A general verdict of guilty was rendered upon all the counts of this indictment upon which a nolle prosequi was not entered, and, as such verdict should stand if any one of the counts is goods, it will not be necessary to consider them in any further detail. Claassen v. U. S., 142 U.S. 140 , 12 Sup. Ct. 169.
The judgment of the court below is therefore affirmed.
Mr. Justice FIELD dissented. See opinion, 14 Sup. Ct., infra. [153 U.S. 584, 595] I am unable to concur in the judgment of the court in these cases, or in the opinion upon which it is founded. The two cases arise out of the same state of facts, are similar in essential particulars, and were argued together.

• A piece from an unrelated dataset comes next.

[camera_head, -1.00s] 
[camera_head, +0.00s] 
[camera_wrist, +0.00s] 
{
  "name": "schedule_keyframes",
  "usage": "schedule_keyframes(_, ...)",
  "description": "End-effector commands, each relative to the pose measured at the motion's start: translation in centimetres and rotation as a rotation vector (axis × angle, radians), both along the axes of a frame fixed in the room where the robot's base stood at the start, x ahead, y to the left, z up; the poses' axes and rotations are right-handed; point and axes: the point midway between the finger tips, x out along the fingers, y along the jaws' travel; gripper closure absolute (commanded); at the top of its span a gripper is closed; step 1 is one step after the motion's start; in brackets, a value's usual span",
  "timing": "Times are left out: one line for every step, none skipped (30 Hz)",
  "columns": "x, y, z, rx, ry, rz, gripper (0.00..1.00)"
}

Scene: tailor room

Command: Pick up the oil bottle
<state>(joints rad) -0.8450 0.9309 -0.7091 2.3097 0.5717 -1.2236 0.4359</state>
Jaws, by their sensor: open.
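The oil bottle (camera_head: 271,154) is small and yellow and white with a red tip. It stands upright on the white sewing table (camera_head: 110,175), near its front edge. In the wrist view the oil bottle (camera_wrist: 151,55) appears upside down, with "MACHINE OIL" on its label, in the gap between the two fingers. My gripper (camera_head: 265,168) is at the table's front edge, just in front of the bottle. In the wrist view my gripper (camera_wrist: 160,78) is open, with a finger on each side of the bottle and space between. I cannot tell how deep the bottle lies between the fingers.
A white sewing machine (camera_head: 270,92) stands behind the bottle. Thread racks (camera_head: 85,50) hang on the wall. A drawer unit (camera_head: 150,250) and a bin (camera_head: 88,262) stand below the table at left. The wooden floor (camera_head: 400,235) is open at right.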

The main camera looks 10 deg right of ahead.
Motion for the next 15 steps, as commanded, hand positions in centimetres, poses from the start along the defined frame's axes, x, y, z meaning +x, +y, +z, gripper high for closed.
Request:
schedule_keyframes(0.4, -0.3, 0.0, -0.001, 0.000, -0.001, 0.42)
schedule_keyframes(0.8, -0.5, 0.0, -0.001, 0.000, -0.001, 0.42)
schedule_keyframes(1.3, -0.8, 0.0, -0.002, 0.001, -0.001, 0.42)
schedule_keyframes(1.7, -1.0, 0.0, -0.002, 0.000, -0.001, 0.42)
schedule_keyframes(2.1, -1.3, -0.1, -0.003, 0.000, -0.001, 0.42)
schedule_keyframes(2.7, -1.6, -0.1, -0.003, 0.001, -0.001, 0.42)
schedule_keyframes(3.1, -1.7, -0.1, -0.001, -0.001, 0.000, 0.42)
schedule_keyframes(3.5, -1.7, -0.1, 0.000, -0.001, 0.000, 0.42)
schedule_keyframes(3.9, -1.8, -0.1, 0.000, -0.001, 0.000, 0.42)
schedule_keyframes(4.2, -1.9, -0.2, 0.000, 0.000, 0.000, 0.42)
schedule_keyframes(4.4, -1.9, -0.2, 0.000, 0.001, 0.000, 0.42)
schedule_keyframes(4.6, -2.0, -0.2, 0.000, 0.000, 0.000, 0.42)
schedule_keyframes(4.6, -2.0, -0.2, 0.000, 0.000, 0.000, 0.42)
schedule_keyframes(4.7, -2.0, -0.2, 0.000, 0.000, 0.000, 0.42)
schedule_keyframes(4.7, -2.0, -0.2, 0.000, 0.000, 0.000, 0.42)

The defendant below, Nelson F. Evans, the plaintiff in error here, was for some years previously to May, 1891, a director of the Spring Garden National Bank,-a national banking association doint business by that name at Philadelphia, in the state of Pennsylvania. The bank failed on the 9th of May, 1891, and passed into the hands of a receiver. A year afterwards, in May, 1892, the defendant Evans was indicted for various acts in alleged violation of section 5209 of the Revised Statutes of the United States, which is as follows:
The indictments originally contained several hundred counts, charging over 150 different offenses, but as to a large number of the counts a nolle prosequi was entered. The number retained was still large, amounting to 23 in one indictment, and 57 in the other. To them, demurrers were filed and overruled. The defendant was then arraigned, and pleaded not guilty; and, upon the issues, a jury was called, and trials had, which resulted in conviction in both cases. A motion for a new trial in each case was overruled. Subsequently, a motion in arrest of judgment, upon substantially the same grounds as those urged in support of the demurrers prior to the pleas, was made. This motion was also overruled; and the defendant was then sentenced, upon the conviction, under one of the indictments, to imprisonment in the penitentiary for the term of five years, and, upon the conviction under the other indictment, to a like imprisonment for the term of two years following the expiration of the previous imprisonment. The cases are brought to this court upon writs of error to review these judgments.
The counsel of the defendant has given the court much assistance in the consideration of the cases, by the careful analysis he has made of the different counts. These are so numerous, presenting in many of them the same charge with confusing variations, as to obscure, rather than to render clear, the real offenses intended.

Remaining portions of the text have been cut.